> **Short task**:
Pick out each line below containing "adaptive".

::: Extracted material

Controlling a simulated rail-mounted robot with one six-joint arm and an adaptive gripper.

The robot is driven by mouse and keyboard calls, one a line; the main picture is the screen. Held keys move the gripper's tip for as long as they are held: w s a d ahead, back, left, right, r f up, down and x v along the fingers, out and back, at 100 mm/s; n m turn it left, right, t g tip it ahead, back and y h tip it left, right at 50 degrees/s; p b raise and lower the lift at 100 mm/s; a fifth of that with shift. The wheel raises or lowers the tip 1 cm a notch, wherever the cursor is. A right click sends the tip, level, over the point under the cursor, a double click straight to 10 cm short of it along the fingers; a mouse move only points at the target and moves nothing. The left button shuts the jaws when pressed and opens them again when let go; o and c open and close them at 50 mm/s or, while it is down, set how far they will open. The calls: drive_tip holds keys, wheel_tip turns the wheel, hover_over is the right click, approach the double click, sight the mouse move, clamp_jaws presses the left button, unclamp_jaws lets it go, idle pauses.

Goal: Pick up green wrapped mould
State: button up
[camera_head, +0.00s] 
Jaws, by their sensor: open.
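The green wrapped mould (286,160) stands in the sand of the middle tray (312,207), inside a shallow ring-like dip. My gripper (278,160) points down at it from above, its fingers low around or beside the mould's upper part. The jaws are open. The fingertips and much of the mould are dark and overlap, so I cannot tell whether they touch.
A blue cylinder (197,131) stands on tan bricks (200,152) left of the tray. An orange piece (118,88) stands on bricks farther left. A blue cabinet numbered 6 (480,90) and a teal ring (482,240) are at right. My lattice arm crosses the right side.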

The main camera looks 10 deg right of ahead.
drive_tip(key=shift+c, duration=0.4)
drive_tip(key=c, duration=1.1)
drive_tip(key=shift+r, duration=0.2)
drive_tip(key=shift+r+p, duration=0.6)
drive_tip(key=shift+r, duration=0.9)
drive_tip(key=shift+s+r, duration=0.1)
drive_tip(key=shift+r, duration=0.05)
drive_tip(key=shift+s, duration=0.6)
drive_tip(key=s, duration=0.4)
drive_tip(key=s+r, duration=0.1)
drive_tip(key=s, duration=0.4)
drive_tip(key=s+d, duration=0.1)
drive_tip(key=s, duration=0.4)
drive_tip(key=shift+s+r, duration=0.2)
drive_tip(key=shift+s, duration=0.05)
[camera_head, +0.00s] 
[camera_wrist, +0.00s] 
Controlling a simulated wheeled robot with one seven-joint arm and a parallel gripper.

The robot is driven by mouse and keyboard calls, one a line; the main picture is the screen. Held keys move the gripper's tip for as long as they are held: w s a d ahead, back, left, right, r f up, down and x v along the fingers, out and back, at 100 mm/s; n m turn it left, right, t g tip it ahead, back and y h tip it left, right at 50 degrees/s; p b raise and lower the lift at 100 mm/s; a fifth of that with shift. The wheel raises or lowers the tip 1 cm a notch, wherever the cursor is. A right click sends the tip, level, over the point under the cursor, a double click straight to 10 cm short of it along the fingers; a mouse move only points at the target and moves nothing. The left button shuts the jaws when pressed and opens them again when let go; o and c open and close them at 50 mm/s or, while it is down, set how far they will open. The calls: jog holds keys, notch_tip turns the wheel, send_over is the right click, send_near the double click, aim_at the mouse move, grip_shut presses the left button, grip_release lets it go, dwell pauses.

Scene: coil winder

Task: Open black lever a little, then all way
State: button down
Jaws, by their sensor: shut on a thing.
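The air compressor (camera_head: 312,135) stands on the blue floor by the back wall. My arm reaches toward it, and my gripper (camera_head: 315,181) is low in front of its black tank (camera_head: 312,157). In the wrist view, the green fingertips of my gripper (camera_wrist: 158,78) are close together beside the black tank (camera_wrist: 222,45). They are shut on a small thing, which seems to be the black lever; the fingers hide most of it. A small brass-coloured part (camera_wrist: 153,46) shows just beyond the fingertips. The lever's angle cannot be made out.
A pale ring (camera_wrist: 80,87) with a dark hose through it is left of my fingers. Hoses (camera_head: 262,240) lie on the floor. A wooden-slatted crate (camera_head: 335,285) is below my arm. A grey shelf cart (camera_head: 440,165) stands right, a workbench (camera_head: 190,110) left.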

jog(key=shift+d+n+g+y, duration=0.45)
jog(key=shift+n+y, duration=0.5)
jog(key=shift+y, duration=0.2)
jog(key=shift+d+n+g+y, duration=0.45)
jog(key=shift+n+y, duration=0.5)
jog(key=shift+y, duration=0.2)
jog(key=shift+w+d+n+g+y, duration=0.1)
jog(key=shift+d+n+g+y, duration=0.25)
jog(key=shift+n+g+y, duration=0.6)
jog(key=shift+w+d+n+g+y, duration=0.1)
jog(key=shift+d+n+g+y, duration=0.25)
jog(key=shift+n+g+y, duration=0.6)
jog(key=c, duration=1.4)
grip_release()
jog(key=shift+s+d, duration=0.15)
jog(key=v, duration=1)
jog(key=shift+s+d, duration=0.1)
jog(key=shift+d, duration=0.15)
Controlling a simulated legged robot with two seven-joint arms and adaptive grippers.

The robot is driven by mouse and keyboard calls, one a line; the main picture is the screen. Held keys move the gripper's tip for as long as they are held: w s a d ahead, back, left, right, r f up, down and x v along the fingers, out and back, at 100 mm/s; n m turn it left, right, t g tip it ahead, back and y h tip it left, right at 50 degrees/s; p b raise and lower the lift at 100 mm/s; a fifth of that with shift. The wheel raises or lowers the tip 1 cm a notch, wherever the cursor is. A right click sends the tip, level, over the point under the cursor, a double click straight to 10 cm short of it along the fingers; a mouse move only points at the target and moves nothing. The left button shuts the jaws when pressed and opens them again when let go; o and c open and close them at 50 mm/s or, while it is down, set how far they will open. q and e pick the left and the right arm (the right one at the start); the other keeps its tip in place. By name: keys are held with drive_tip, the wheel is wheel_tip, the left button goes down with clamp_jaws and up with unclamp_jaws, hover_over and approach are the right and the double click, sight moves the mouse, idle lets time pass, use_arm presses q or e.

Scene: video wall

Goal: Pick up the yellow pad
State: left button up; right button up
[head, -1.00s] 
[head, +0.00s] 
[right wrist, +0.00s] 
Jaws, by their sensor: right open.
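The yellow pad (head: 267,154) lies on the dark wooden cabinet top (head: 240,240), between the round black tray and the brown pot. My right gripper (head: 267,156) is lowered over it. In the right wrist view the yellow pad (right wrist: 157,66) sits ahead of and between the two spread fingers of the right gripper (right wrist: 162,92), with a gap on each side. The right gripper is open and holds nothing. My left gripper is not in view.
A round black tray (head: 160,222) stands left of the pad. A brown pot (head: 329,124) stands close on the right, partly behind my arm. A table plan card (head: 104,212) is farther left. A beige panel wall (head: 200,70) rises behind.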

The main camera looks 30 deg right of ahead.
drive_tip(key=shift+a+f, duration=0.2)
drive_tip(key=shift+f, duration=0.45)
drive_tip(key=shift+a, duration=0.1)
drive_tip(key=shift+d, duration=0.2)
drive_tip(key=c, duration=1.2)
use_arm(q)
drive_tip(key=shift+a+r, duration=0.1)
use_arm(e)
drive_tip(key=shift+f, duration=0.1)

::::::

> **Written answer**:
Controlling a simulated rail-mounted robot with one six-joint arm and an adaptive gripper.
Controlling a simulated legged robot with two seven-joint arms and adaptive grippers.

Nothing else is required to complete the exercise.